Université Cadi Ayyad Marrakech

 

Résumé

Dans la présente contribution sur la place Jamaâ El Fna, comme lieu d‘expression, d‘épanouissement et de perpétuation de l‘oralité, je me propose de tester la validité de l‘hypothèse selon laquelle l‘expression proverbiale en général, s‘immisce à brûle-pourpoint dans pratiquement tous les autres genres de notre littérature, et se trouve par la même occasion impliquée à un degré ou à un autre dans la création orale qui caractérise la place. Pour ce faire, je partirai de quelques genres de la littérature orale connusà Jamaâ El Fna, afin de tester l‘impact du proverbe sur ce microcosme.

Survolons brièvement l‘histoire de la ville rouge et de sa place afin de comprendre les raisons profondes qui justifient, non seulement son existence -car ceci n‘est pas l‘apanage de Jamaâ El Fna1- mais surtout son aura à l‘origine de sa pérennité.

La naissance de la place est intimement liée à celle de Marrakech. Tous les livres sur l‘histoire du Maroc sont là pour en témoigner2. Le nom de Jamâa El Fna qui véhicule une grande incertitude quant à son origine, n‘a été adopté qu‘au 18ème siècle faisant oublier ses anciens noms, de « place » et de «grande place »3.

Economiquement parlant, la place a toujours été connue comme un lieu de rencontre, d‘échange et surtout de transactions commerciales, sans oublier celui de lieu pour les courses hippiques. A partir du 17ème siècle, elle devient aussi lieu de plaisir, et de distraction de toutes sortes avec l‘apparition des « halqa »4. C‘est surtout à partir de la 2ème moitié du 19ème siècle qu‘elle devient un lieu d‘expression cultuel par excellence5.

Marrakech en tant que cité n‘est entré dans l‘histoire du Maroc que tardivement au 11ème siècle.

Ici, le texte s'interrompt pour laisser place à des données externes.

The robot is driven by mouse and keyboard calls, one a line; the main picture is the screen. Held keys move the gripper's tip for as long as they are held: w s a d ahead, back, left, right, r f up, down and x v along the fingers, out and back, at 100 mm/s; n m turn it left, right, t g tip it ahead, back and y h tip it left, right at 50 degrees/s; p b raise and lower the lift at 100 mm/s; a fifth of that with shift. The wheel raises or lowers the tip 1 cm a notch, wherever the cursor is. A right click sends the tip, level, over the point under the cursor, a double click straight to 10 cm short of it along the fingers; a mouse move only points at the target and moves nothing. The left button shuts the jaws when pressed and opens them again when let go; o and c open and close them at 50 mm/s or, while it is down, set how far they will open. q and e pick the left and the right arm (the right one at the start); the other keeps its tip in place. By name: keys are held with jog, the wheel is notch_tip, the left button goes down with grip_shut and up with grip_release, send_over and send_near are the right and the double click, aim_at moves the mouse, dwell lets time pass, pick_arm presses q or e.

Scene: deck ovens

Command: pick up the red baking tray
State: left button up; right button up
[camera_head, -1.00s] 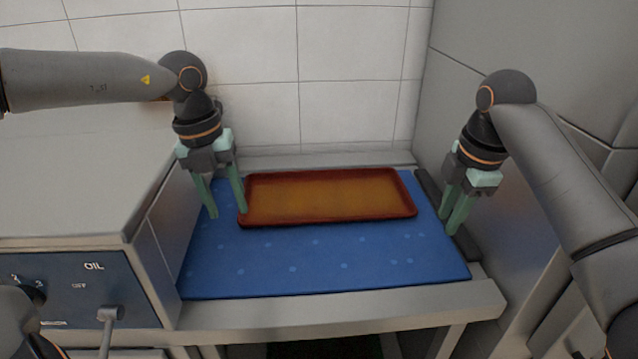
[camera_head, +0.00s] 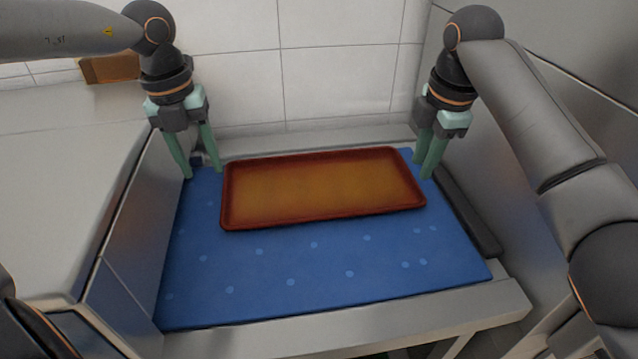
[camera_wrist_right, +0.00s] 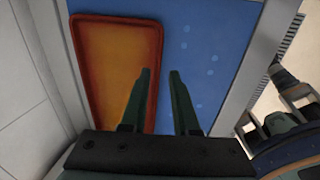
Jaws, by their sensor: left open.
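The red baking tray (camera_head: 322,216), with a red-brown rim and an orange-brown inside, lies flat on a blue spotted mat (camera_head: 330,262). My left gripper (camera_head: 203,174) is open and empty, fingers pointing down, just beyond the tray's left end near its back corner. My right gripper (camera_head: 422,170) is open and empty at the tray's right end, fingers pointing down. In the right wrist view its fingers (camera_wrist_right: 160,71) are apart, and the tray's rim (camera_wrist_right: 158,45) shows between them. I cannot tell whether either gripper touches the tray.
A grey counter unit (camera_head: 70,180) stands left of the mat, and a grey panel (camera_head: 545,110) rises on the right. A white tiled wall (camera_head: 330,60) closes the back. A dark bar (camera_head: 470,215) lies along the mat's right edge. The mat's front part is clear.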

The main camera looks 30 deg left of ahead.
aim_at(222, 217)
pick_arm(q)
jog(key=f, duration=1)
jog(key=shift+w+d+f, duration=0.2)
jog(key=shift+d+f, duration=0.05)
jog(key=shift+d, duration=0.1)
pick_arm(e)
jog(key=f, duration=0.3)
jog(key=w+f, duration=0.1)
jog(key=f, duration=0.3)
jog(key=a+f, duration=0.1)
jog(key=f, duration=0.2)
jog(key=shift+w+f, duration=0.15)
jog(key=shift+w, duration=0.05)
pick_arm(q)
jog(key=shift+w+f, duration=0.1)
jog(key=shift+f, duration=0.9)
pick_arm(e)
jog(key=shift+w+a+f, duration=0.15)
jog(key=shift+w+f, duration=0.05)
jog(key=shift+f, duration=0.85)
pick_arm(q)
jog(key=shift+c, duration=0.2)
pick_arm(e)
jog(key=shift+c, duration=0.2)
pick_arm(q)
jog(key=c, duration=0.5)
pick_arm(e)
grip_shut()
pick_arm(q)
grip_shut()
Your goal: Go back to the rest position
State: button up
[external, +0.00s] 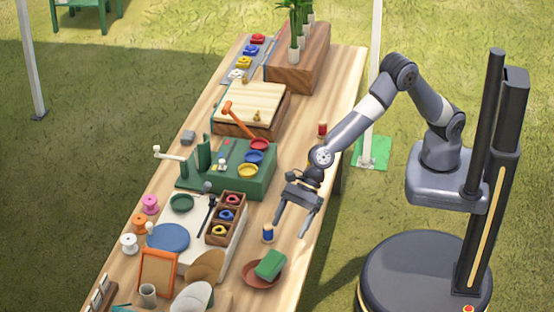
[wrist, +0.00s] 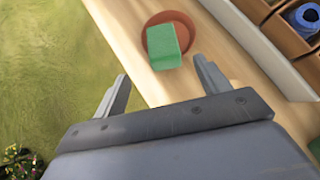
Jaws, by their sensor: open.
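My gripper (external: 293,222) is open and hangs above the right edge of the wooden table (external: 319,165), with its fingers pointing down. In the wrist view my gripper (wrist: 160,90) shows two spread fingers with nothing between them. A green block (wrist: 164,46) sits in a terracotta saucer (wrist: 189,27) just beyond the fingers. In the external view the green block (external: 271,264) and saucer (external: 256,283) are below my gripper, nearer the camera. A small blue spool (external: 268,233) stands on the table to the left of the fingers.
A wooden compartment box (external: 239,197) holds coloured rings on a white board. A green machine (external: 240,185) with coloured dishes stands behind it. A red spool (external: 322,129) is near the table's right edge, by my arm.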

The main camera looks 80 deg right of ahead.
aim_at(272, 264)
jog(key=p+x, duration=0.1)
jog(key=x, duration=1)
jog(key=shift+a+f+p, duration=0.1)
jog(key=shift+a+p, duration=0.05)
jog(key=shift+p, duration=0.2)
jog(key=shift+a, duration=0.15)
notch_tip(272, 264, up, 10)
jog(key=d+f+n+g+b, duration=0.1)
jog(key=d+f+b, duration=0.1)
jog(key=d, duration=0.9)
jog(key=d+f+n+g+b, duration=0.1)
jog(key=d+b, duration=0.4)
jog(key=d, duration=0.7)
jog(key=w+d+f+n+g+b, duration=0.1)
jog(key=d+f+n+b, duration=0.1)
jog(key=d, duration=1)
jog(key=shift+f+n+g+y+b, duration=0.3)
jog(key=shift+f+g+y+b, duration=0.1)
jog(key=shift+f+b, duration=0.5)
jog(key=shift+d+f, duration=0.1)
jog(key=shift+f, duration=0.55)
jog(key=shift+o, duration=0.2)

Elle s‘est dès le départ distinguée des autres villes marocaines par son site un peu spécial puisque se situant entre deux communautés arabe et berbère. « Ainsi, à la montagne berbère s‘oppose la plaine bédouine »6. Ce brassage de deux civilisations dans la cité des Almoravides donnera lieu à une culture populaire, résultat d‘une longue gestation des deux peuples en présence.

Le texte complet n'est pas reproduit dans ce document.